Ainsi la carrière de Tom Waits est-elle émaillée de procès envers différentes entreprises souhaitant détourner cette identité à leur profit, sans l'accord de l'intéressé.
En 1988, Frito Lay (qui fait des chips et ce genre de choses) fait chanter à un imitateur une chanson ressemblant étrangement à celle que Tom Waits avait refusé de leur prêter; ce dernier les attaque en justice, gagne et récolte 2,6 millions de dollars. En 1993, Levis utilise une reprise d'une de ses chansons; elle est rétractée et Levi s'excuse officiellement. En 2005, Audi refait le même coup que Frito Lay, et est condamné à verser 79,000$ à Tom Waits. Aujourd'hui, il a été annoncé qu'Opel allait également payer, pour des raisons similaires.
"Je suis content de sortir du secteur automobile une bonne fois pour toutes", commente Waits, secrètement soupçonné de jubiler de ces affaires à répétition dans lesquelles la justice lui donne immanquablement raison.
Il ne reste plus qu'à suivre avec attention le parcours de l'artiste, qui maintenant sort ses albums par deux ou trois, comme son tout récent triple-album Orphans: Brawlers, Bawlers and Bastards.

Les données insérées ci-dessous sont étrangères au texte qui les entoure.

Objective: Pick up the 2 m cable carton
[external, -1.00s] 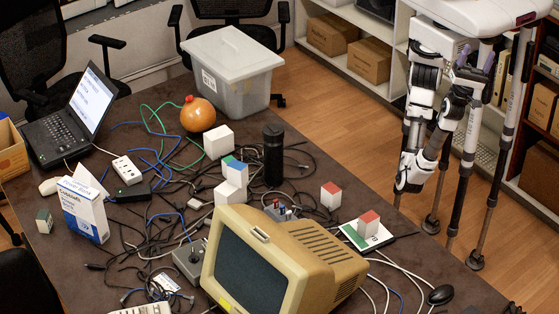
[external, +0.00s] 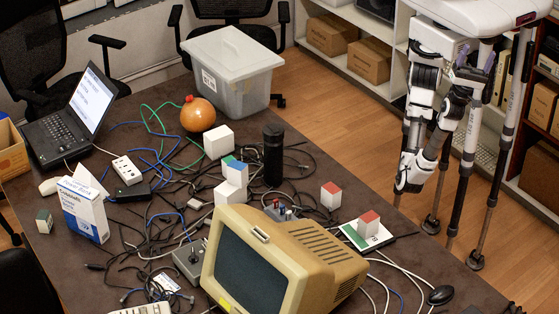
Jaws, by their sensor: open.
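Several small cartons stand on the dark table; their print is too small to tell which is the 2 m cable carton. A red-topped white carton (external: 331,196) stands right of the black cylinder. Another red-topped carton (external: 368,224) stands on a green-and-white card (external: 352,238). A carton with a blue and green top (external: 235,173) sits on or against a white block (external: 229,194). A plain white block (external: 218,142) is behind them. A small dark-green-sided box (external: 44,221) is at the far left. My gripper (external: 407,188) is open and empty, hanging beyond the table's right edge, apart from all cartons.
A beige monitor (external: 280,262) fills the front middle. A black cylinder (external: 273,155), tangled cables and an orange round object (external: 197,114) lie behind it. A lidded grey bin (external: 232,75) stands at the back, a laptop (external: 68,120) at left. The table's right rear corner is fairly clear.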

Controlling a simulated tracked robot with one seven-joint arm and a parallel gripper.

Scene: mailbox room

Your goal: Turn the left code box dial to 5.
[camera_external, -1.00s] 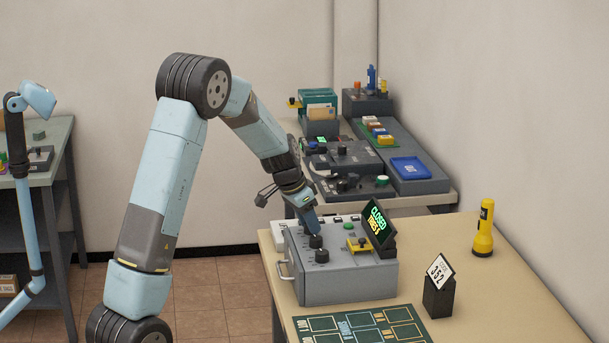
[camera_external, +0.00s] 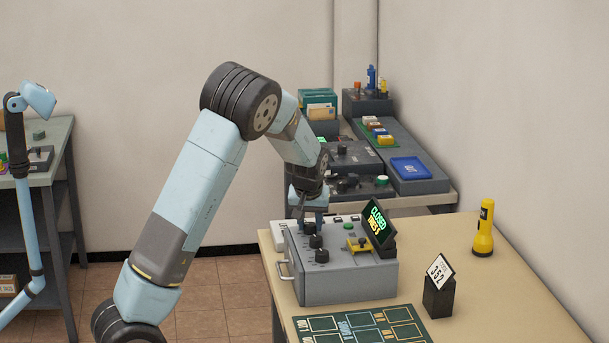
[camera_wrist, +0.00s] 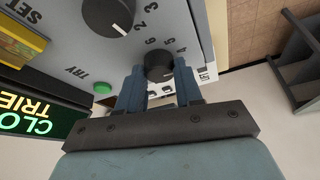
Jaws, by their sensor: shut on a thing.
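The grey code box (camera_external: 345,280) stands on the tan table, with three black dials in a row on its top. My gripper (camera_external: 311,218) is at the farthest dial (camera_external: 309,229) in the external view. In the wrist view, my gripper's fingers (camera_wrist: 160,85) are shut on that end dial (camera_wrist: 159,67), one on each side. The numerals 4, 5 and 6 show beside it. Its pale mark is small, and I cannot tell which numeral it points to. The middle dial (camera_external: 316,241) and nearest dial (camera_external: 322,256) stand free. The screen (camera_external: 378,224) reads CLOSED and TRIES 3.
A green TRY button (camera_wrist: 103,87) and a yellow part (camera_external: 358,244) are on the box top. A card (camera_external: 440,269) reading 352 stands in a black holder. A flashlight (camera_external: 483,229) stands at the right. A green mat (camera_external: 362,327) lies in front.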

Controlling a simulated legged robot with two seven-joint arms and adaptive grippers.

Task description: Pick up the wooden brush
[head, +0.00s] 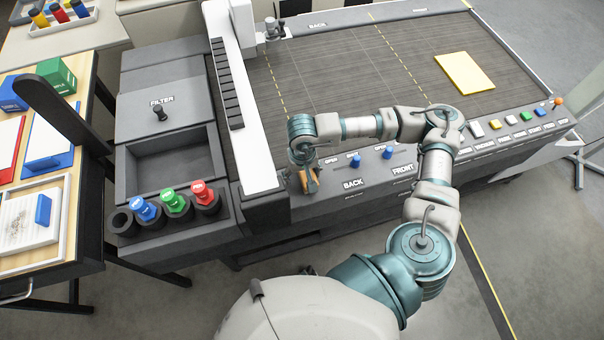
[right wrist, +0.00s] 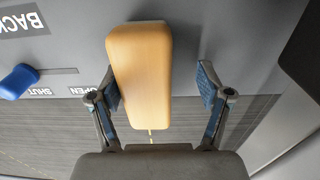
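The wooden brush (head: 313,186) shows only in part in the head view, at the front-left edge of the grey machine and mostly hidden by my right gripper (head: 306,174). In the right wrist view the brush (right wrist: 140,72) is a smooth orange-brown block with rounded corners. My right gripper (right wrist: 160,90) is open, with one blue-padded finger on each side of the brush. The left finger is close against it; whether it touches I cannot tell. A clear gap separates the right finger from the brush. My left gripper is not in view.
Blue knobs (head: 355,161) stand on the machine's front panel near my right arm. A holder with blue, green and red bottles (head: 174,200) is to the left. A yellow sheet (head: 465,73) lies on the dark bed. A white gantry beam (head: 240,110) stands close behind my gripper.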

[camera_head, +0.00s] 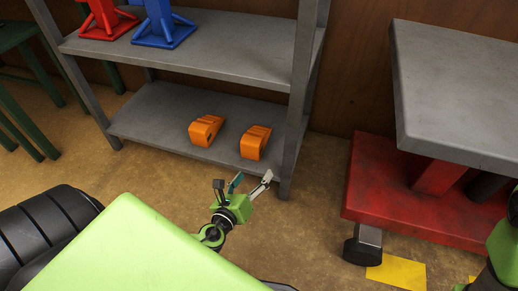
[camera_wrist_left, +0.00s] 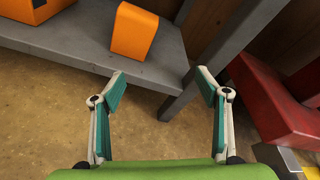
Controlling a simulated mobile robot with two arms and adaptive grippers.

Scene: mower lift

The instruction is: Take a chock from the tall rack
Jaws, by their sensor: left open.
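Two orange chocks sit apart on the bottom shelf of the tall grey rack (camera_head: 140,121): a left chock (camera_head: 205,130) and a right chock (camera_head: 255,142) near the front right post. My left gripper (camera_head: 245,183) is open and empty, in front of the shelf and close to that post. In the left wrist view, the right chock (camera_wrist_left: 134,32) stands beyond the open fingers (camera_wrist_left: 160,90), a little left of centre, apart from them. The left chock (camera_wrist_left: 22,10) is cut off at the top left corner. My right gripper is not in view.
The rack's front right post (camera_head: 295,110) stands just right of the chocks. Red and blue stands (camera_head: 162,25) are on the shelf above. A red lift table with a grey top (camera_head: 455,90) stands at the right. Bare floor lies between it and the rack.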

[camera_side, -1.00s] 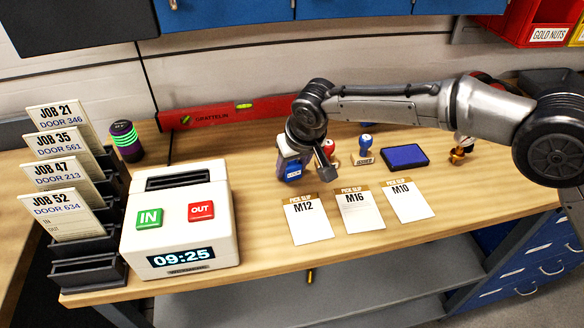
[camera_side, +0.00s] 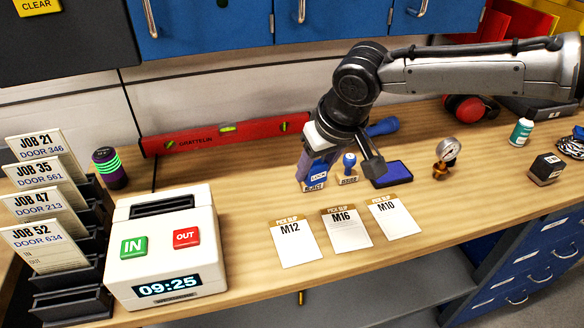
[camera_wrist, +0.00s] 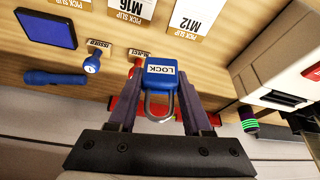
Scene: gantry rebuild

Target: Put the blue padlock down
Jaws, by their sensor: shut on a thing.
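The blue padlock (camera_wrist: 158,72) with a white LOCK label and grey shackle is held between the fingers of my gripper (camera_wrist: 155,100) in the wrist view. In the side view, the padlock (camera_side: 318,172) hangs below my gripper (camera_side: 317,158), in front of the REJECT stamp (camera_side: 313,187) and hiding most of it. It appears to be above the bench top (camera_side: 235,205); the exact gap is hard to tell. My gripper is shut on the padlock.
A blue-handled stamp (camera_side: 349,163) and a blue ink pad (camera_side: 394,173) stand just right of the padlock. Paper slips (camera_side: 297,245) lie in front. A red level (camera_side: 226,134) is behind; a white time clock (camera_side: 164,250) is left. Bare wood lies between clock and stamps.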

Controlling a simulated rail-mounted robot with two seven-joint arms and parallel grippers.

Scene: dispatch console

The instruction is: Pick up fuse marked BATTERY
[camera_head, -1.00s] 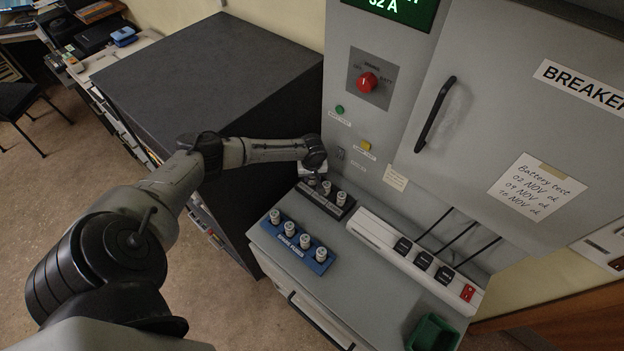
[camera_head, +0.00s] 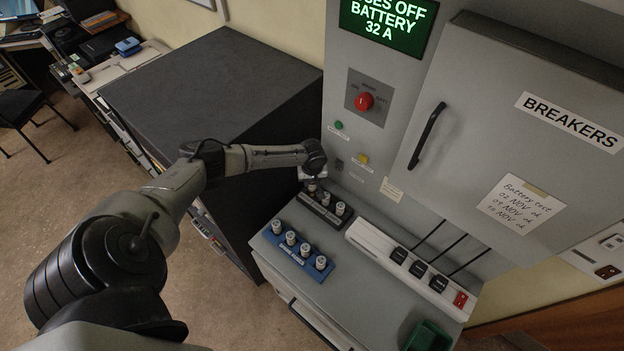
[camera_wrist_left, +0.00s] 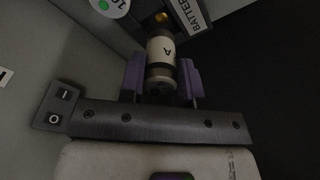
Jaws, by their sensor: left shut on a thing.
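A black fuse holder (camera_head: 312,207) stands at the back left of the console shelf, with pale fuses upright in it. My left gripper (camera_head: 311,181) is at the holder's far left end, shut on the fuse there. A label beginning BATTERY (camera_wrist_left: 188,14) is beside that fuse. I cannot tell whether the fuse is still seated. My right gripper is not in view.
A blue rack (camera_head: 297,255) with several fuses is in front of the holder. A white strip with black switches (camera_head: 418,268) and a red one lies to the right. A green bin (camera_head: 428,336) is at the front right. A dark cabinet (camera_head: 205,85) stands left of the console.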

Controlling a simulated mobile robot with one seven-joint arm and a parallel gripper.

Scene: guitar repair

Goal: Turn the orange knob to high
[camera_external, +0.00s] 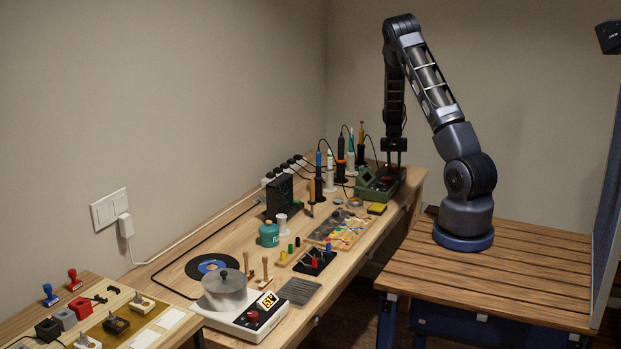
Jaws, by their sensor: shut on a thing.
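My arm reaches down over the far end of the long workbench. My gripper (394,163) is at the back right of a green box-shaped station (372,192). The gripper is shut on the orange knob, which shows only as a small reddish patch between and below the fingers. The fingers hide most of the knob, so its setting and any markings cannot be read at this size.
Several soldering irons in stands (340,160) are close left of the green station. A yellow sponge (377,208) is in front of it.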

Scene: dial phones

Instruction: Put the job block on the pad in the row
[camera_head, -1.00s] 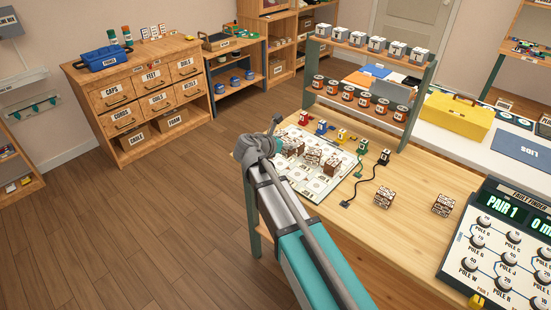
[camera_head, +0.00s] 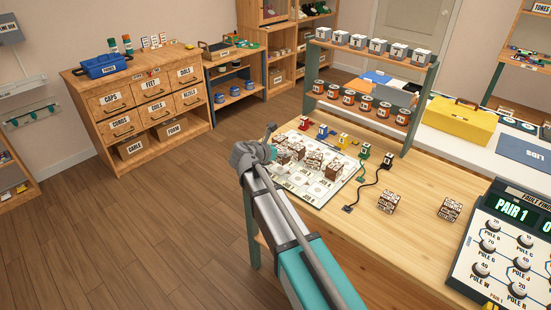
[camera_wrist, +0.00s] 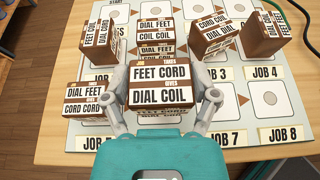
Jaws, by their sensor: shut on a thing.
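My gripper (camera_wrist: 161,98) is shut on a brown-and-white job block (camera_wrist: 159,85) labelled FEET CORD gives DIAL COIL. It holds the block over the near middle of the job board (camera_wrist: 246,111). The held block hides part of the board, including pads below it. Pads marked JOB 3, JOB 4, JOB 7 (camera_wrist: 223,113) and JOB 8 (camera_wrist: 275,107) show on the right, the last two bare. Other blocks sit beyond and beside it: a DIAL FEET block (camera_wrist: 156,36), a CORD COIL block (camera_wrist: 215,36) and one at left (camera_wrist: 86,99). In the head view my arm partly covers the board (camera_head: 318,190).
Two more blocks (camera_head: 388,202) (camera_head: 450,209) stand on the open bench right of the board. A fault finder panel (camera_head: 505,255) is at the right. A rack of tins (camera_head: 365,103) stands behind the board.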

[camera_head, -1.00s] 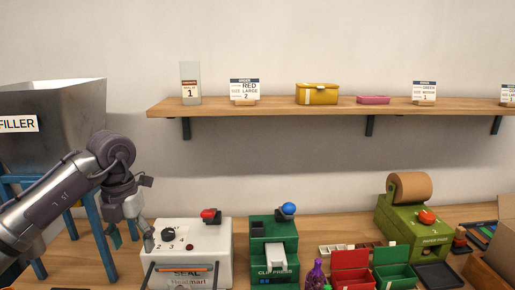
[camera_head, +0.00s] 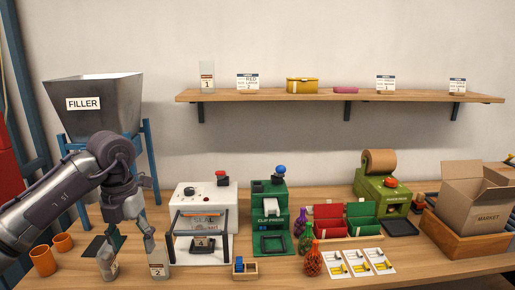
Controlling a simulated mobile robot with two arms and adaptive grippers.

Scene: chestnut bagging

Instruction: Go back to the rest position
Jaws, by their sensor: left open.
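My left gripper (camera_head: 131,238) hangs at the lower left above the table, fingers spread and nothing visible between them. Its arm comes in from the left, in front of the filler's stand. My right gripper is not in view.
The filler hopper (camera_head: 95,115) stands behind my arm. Orange cups (camera_head: 43,260) are at the left. The white sealer (camera_head: 204,196), green clip press (camera_head: 268,205), red and green boxes (camera_head: 328,212), and market carton (camera_head: 475,200) line the table. The shelf (camera_head: 330,98) runs above.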

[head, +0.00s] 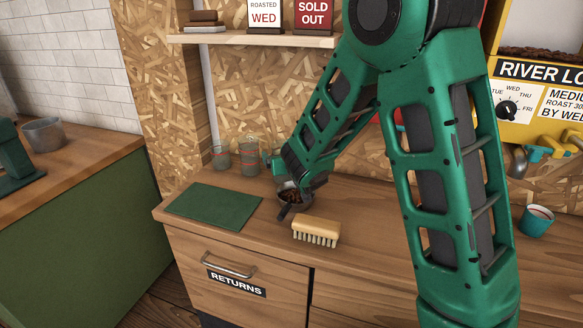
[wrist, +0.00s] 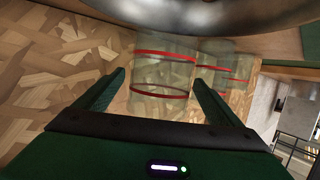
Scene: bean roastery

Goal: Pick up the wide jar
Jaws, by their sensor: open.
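Clear glass jars with red bands stand at the back of the wooden counter, near the chipboard wall. In the head view one jar (head: 221,157) stands at the left and another jar (head: 249,158) to its right, close to my gripper (head: 272,162). In the wrist view the nearest and widest-looking jar (wrist: 163,76) shows between the fingers of my gripper (wrist: 160,82), with more jars (wrist: 216,62) behind it to the right. My gripper is open; I see no contact with the glass. In the head view my wrist hides part of this area.
A metal bowl of beans (head: 294,196) sits below my wrist; a large metal rim (wrist: 200,12) crosses the wrist view's top. A wooden brush (head: 316,230) and a green mat (head: 213,206) lie in front. A shelf (head: 250,40) hangs above. A teal cup (head: 537,222) stands right.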

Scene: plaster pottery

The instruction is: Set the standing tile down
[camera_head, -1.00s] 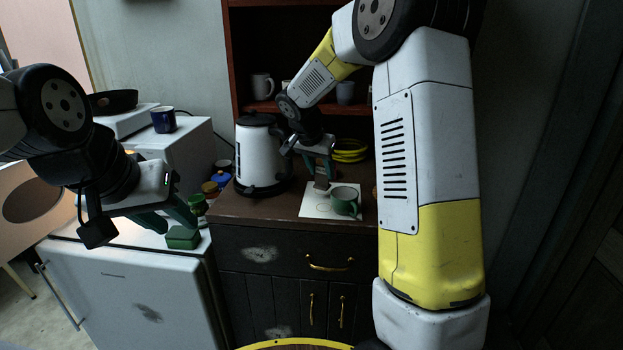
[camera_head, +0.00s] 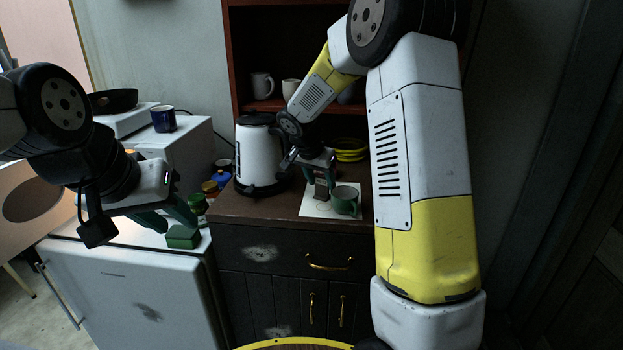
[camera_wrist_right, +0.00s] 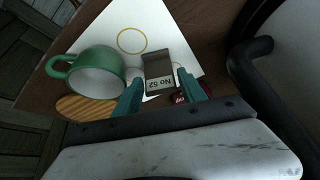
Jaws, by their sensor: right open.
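The standing tile (camera_head: 321,187) is a small grey-brown piece. It stands on a white sheet (camera_head: 311,211) on the dark cabinet. In the right wrist view the tile (camera_wrist_right: 158,68) shows a pale label reading "No 52". My right gripper (camera_wrist_right: 159,82) is open, with one green finger on each side of the tile; contact cannot be told. In the head view the right gripper (camera_head: 320,183) is low over the sheet. My left gripper (camera_head: 180,221) seems open and empty, above the white fridge near a green block (camera_head: 182,238).
A green mug (camera_head: 346,200) stands on the sheet close beside the tile; it also shows in the wrist view (camera_wrist_right: 98,74). A white kettle (camera_head: 258,160) stands left of my right gripper. Yellow rings (camera_head: 350,150) lie behind. A wooden oval (camera_wrist_right: 87,107) lies near the mug.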

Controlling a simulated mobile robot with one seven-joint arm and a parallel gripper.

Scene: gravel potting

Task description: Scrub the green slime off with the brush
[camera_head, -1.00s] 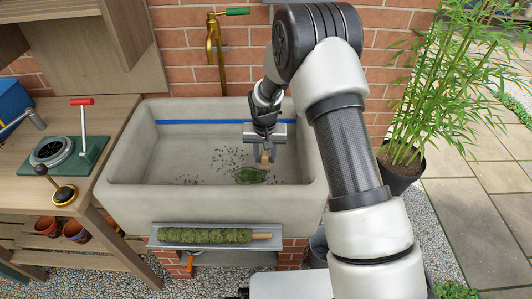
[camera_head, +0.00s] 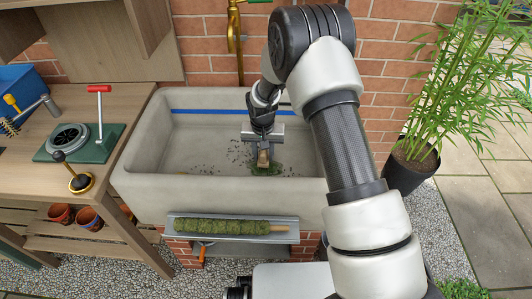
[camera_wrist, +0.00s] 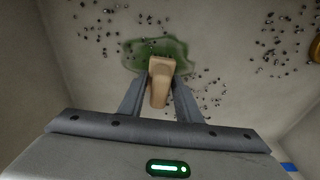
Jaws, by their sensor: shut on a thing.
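My gripper (camera_head: 262,143) is inside the stone sink (camera_head: 145,185), pointing down, and shut on the wooden brush (camera_head: 263,159). The wrist view shows the brush's pale wooden body (camera_wrist: 160,80) between my two fingers (camera_wrist: 158,100). The green slime (camera_head: 268,169) is a dark patch on the sink floor. In the wrist view the slime (camera_wrist: 140,50) spreads around and beyond the brush's far end. The brush end overlaps the slime in the picture; its bristles are hidden, so contact is not certain.
Dark gravel bits (camera_wrist: 278,55) lie scattered over the sink floor. A mossy pole (camera_head: 220,227) lies on a grey shelf at the sink's front. A wooden bench (camera_head: 115,105) with tools stands left, and a potted bamboo (camera_head: 411,165) stands right. The sink walls bound my gripper.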

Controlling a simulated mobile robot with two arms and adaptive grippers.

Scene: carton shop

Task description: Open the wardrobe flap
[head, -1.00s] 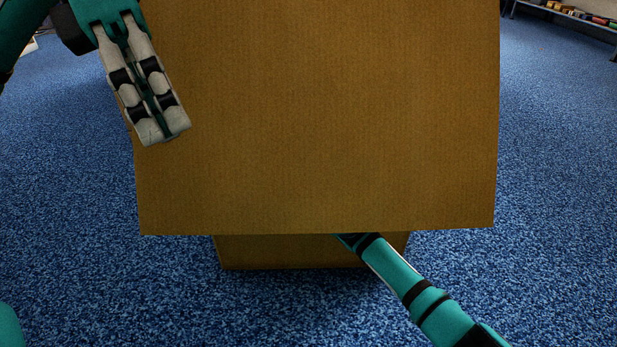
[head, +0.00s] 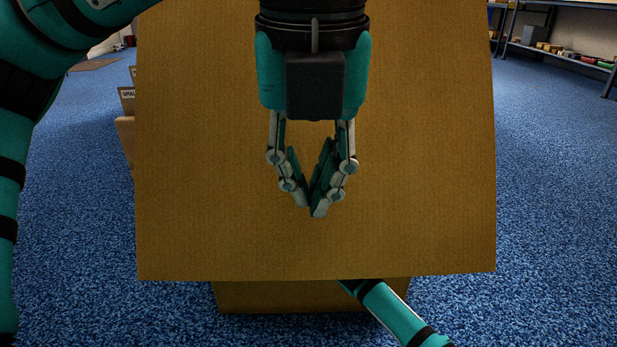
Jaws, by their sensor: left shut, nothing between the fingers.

A ce propos, je dois avouer avoir été déçu lorsque j'ai entendu "I Feel like a Child" de l'excellent Devendra Banhart dans une publicité automobile (ou pour les éléphants, je ne me souviens plus); lui que je pensais indépendant, hors du système, s'est plié au jeu. Devendra, Devendra, qu'as-tu donc fait? Comment quelqu'un écrivant cette musique libre et personnelle, et ressemblant à Jésus avec des cheveux longs, peut-il s'abaisser devant les tentations financières?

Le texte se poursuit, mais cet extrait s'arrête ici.